The Ukrainian authorities are currently resorting to PV to keep gas substations running despite the destruction of the electricity grid by Russian troops. Meanwhile, PV plant owners are beginning to face serious financial difficulties due to power supply disruption or damages caused by the hostilities.
The Ukrainian government has begun using solar panels at gas distribution stations (GTS) to keep them running despite the destruction of the electricity grid by Russian troops.
“Due to hostilities transmission grid lines are often being damaged or completely destroyed, Oleksandr Kozakevych, chairman of the Ukraine Association of Renewable Energy told pv magazine. “Despite workers of transmission system operator Ukrenergo bravely and quickly fixing them, often risking their own lives, many infrastructure criticals are left without electricity supply,” Kozakevych said, explaining that in these conditions solar power is ensuring a smooth operation of important energy infrastructure.
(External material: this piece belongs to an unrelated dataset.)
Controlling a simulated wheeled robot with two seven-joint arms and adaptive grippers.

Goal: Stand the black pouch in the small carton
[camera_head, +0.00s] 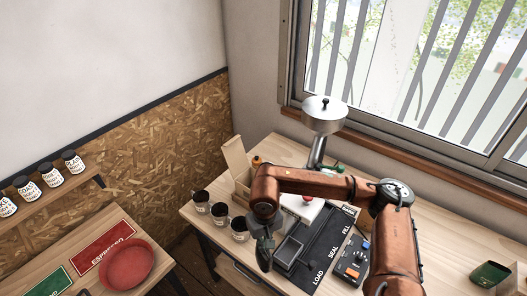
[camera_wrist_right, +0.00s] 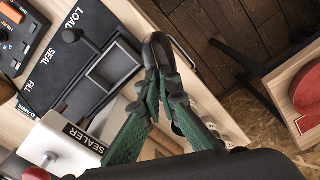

The Ukrainian gas transmission system operator announced plans to install solar panels at gas distribution stations to save energy in 2021. Given last year’s rise in electricity prices in Europe and Ukraine, the installation of solar panels and batteries at gas distribution stations for their own consumption would save costs, the operator explained.
This decision reflected the growing popularity of solar power in Ukraine over the past few years. In 2021 Ukrainian companies started to install more solar panels on their sites – on roofs and facades – and generate electricity for their own consumption without selling it to the grid at feed-in-tariff. “The war only confirms the importance of further active development of renewable energy sources (RES). It is independence from resources, safety for the environment and the health of citizens, and small distributed generation provides energy if grid lines are damaged,” Kozakevych said.
The Ukraine Association of Renewable Energy recently reported that shelling by the Russian army damaged equipment and panels at solar stations in all where hostilities are taking regions. Kozakevych said that some stations are occupied, personnel does not have access to them, while enemy equipment is placed on their territory using the stations as a cover from the attack of the Armed Forces of Ukraine. “In addition to the physical damage of the power plant, the owners of solar power plants are experiencing financial difficulties. As to electricity consumption fall, renewable energy sources operate with constant curtailments,” he said.
“Some solar plants have been operating for only 1-3 days in the last 2 weeks,” Kozakevych said, adding that as Ukraine’s Energy System synchronized with ENTSO-E since Mar. 16, launching electricity trade with EU countries would help to reduce the number of RES curtailments.
The Ukraine government is currently considering issuing financial support to solar power plants in the country, to help them at these difficult times. The Ukraine Energy Ministry has issued an order stating that all proceeds, including from the sale of electricity generated from renewable energy, are used to repays accumulated in 2020 to Ukraine nuclear plant operator Energoatom of UAH 4 billion (€122 million).
“Work is currently underway to amend this order the main purpose of which is to determine the required level of payments to renewable energy producers. The rest of the proceeds will be sent to Energoatom,” Kozakevych said.
“In this regard, representatives of the renewable energy industry, realizing the difficult situation in Ukraine’s energy sector, appealed to the Cabinet of Ministers, the National Commission for Energy Regulation, and the Ministry of Energy with a proposal to set the level of payment for electricity from renewables at least 20% of the feed-in-tariff,” he added.
However, the proposals by the National Commission for Regulation of Economic Competition on the required level of payments were set at 16% of the feed-in-tariff for wind power plants, 15% for solar power plants. “Such a level of feed-in-tariff is insufficient to cover the operating costs of SPP, especially for small solar plants, and in the state of constant curtailments of generation, which cumulatively reach up to 50% of the projected electricity production volume, Kozakevych said.